**Task prompt:** Where a line holds "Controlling", copy it.

#####

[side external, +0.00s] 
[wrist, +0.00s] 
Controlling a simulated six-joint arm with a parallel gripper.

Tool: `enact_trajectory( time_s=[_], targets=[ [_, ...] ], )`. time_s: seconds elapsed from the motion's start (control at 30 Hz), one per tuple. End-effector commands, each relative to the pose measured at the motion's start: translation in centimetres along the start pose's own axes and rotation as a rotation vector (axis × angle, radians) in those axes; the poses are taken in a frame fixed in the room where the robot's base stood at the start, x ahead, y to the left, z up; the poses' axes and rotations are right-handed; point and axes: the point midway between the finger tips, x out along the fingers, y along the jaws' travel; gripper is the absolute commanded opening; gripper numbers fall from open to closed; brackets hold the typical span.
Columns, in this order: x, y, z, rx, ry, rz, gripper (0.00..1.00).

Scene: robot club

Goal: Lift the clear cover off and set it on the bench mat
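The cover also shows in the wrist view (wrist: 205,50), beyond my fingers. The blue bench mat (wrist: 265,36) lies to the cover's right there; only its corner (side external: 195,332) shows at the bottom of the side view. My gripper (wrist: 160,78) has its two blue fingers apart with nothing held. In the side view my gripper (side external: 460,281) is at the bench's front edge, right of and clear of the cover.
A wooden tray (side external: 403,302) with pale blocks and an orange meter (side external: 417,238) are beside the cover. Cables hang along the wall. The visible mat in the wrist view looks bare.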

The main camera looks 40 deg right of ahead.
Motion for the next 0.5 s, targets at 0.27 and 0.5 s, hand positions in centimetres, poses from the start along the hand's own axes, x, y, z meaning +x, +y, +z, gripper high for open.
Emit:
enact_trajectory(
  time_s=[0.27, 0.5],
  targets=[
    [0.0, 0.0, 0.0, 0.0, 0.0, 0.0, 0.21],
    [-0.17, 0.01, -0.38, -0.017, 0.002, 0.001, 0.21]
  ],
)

#####

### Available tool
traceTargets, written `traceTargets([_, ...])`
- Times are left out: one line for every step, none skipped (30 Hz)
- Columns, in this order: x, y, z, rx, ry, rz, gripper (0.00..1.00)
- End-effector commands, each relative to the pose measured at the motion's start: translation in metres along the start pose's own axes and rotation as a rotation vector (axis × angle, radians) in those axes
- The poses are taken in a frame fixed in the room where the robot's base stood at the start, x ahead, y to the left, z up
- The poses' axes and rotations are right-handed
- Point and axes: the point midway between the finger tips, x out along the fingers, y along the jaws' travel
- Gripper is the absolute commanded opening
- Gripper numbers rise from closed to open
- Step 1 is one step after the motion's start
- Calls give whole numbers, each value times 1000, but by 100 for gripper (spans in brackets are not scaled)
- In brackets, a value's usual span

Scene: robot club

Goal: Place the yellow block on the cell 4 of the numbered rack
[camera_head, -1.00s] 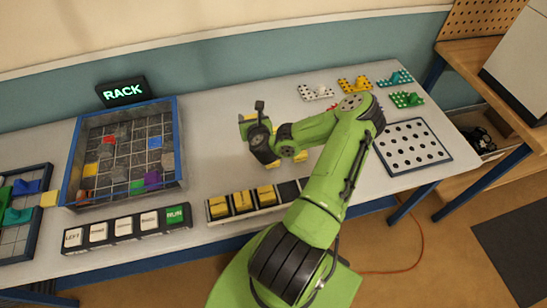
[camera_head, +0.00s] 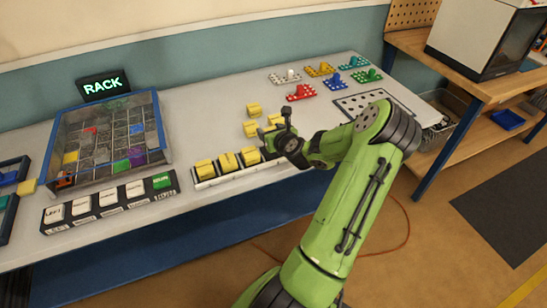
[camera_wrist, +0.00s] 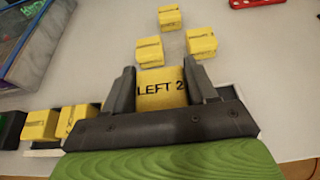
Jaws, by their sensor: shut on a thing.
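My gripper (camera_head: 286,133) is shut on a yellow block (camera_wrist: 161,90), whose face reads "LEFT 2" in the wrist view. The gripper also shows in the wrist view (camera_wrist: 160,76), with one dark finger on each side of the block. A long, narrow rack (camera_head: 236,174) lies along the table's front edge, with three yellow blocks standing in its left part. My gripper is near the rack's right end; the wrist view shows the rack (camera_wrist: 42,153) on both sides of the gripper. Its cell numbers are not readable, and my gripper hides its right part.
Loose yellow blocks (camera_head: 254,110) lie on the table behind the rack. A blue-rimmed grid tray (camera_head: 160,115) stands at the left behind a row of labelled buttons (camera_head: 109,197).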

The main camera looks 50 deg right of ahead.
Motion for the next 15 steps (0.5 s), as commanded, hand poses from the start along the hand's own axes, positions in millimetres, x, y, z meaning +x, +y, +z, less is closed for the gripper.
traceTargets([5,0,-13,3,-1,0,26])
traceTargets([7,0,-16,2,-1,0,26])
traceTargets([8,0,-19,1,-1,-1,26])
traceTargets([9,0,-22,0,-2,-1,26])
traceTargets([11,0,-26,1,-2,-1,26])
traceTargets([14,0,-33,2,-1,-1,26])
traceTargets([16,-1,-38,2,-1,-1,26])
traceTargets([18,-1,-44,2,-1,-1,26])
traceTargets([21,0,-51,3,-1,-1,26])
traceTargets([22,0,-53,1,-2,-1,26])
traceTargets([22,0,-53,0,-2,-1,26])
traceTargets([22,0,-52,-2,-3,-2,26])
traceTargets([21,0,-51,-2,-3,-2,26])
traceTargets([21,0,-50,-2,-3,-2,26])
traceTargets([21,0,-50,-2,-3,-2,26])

#####

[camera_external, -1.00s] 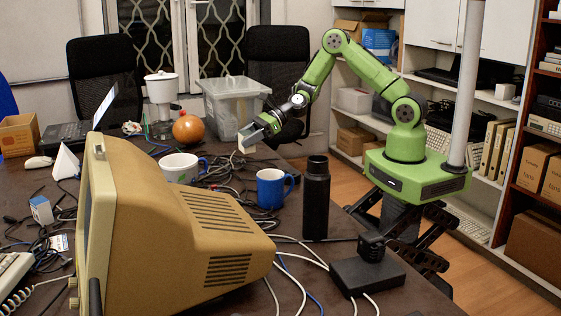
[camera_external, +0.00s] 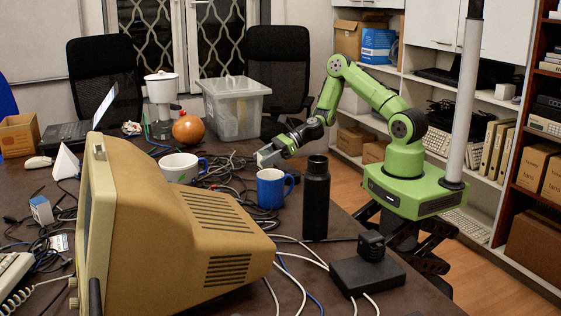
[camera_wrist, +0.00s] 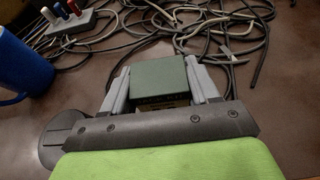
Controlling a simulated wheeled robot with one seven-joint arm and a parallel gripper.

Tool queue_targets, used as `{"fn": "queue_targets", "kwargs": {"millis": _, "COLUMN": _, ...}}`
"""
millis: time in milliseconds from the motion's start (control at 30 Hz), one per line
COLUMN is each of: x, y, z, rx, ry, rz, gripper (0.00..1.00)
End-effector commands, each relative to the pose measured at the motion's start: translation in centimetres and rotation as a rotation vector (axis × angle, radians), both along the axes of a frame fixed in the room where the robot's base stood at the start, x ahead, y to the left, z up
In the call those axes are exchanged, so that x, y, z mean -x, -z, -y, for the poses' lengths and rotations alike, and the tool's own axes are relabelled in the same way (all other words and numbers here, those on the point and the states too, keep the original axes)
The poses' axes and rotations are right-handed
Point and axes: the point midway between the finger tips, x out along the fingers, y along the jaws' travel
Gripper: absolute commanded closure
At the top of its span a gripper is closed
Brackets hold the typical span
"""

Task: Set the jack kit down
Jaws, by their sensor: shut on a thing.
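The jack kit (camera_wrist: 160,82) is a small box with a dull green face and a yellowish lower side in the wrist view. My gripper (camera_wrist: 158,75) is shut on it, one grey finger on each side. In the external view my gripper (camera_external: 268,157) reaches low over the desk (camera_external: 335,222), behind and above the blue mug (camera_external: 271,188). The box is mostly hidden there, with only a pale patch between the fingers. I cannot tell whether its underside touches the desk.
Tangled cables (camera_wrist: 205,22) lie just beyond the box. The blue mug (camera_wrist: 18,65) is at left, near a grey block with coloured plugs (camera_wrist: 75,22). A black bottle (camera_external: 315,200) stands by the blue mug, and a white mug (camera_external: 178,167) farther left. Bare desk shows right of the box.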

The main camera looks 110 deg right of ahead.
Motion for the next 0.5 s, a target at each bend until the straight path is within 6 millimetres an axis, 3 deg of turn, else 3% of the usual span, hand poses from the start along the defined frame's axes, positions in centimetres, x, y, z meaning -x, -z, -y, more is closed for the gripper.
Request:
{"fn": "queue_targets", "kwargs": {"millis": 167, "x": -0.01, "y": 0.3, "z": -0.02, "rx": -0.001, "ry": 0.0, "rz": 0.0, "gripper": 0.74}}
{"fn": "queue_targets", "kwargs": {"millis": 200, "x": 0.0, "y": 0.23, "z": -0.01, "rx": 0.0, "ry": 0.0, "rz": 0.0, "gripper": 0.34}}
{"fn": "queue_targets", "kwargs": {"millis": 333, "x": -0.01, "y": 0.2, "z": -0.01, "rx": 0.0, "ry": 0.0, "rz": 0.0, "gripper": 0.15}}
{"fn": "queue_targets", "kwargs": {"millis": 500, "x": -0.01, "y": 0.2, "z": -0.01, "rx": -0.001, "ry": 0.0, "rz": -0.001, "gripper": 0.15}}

#####

**Answer to this task:**
Controlling a simulated six-joint arm with a parallel gripper.
Controlling a simulated wheeled robot with one seven-joint arm and a parallel gripper.

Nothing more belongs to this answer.